▶ [Your instructions]: Give an exact copy of every line, leaving images out.

▶ [Dataset section]:
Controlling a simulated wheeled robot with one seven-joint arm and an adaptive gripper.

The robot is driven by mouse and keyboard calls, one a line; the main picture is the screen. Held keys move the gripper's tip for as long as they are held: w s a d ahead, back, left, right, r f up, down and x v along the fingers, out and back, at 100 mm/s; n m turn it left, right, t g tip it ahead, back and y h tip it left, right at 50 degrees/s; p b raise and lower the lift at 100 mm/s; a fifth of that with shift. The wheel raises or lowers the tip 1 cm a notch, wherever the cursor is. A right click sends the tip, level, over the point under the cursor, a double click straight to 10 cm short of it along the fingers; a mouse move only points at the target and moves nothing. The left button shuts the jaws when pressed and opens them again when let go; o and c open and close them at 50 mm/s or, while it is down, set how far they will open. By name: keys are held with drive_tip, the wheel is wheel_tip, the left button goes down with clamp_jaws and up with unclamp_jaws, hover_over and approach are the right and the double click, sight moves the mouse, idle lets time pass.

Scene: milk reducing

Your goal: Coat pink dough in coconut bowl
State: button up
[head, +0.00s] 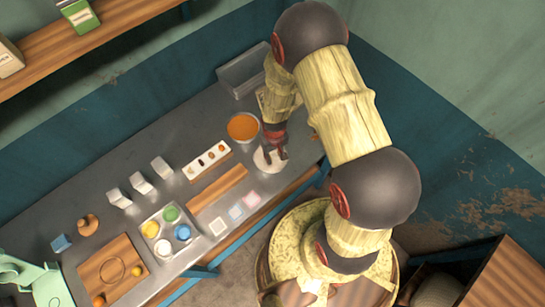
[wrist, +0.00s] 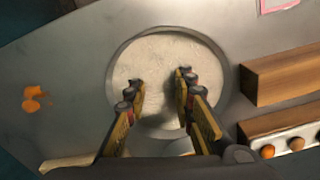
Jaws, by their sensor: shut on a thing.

▶ [Exercise result]:
Controlling a simulated wheeled robot with one seven-joint arm and an adaptive gripper.

The robot is driven by mouse and keyboard calls, one a line; the main picture is the screen. Held keys move the gripper's tip for as long as they are held: w s a d ahead, back, left, right, r f up, down and x v along the fingers, out and back, at 100 mm/s; n m turn it left, right, t g tip it ahead, back and y h tip it left, right at 50 degrees/s; p b raise and lower the lift at 100 mm/s; a fifth of that with shift. The wheel raises or lowers the tip 1 cm a notch, wherever the cursor is. A right click sends the tip, level, over the point under the cursor, a double click straight to 10 cm short of it along the fingers; a mouse move only points at the target and moves nothing. The left button shuts the jaws when pressed and opens them again when let go; o and c open and close them at 50 mm/s or, while it is down, set how far they will open. By name: keys are held with drive_tip, the wheel is wheel_tip, the left button goes down with clamp_jaws and up with unclamp_jaws, hover_over and approach are the right and the double click, sight moves the mouse, idle lets time pass.

Scene: milk reducing

Your goal: Coat pink dough in coconut bowl
State: button up
[head, +0.00s] 
[wrist, +0.00s] 
Jaws, by their sensor: shut on a thing.

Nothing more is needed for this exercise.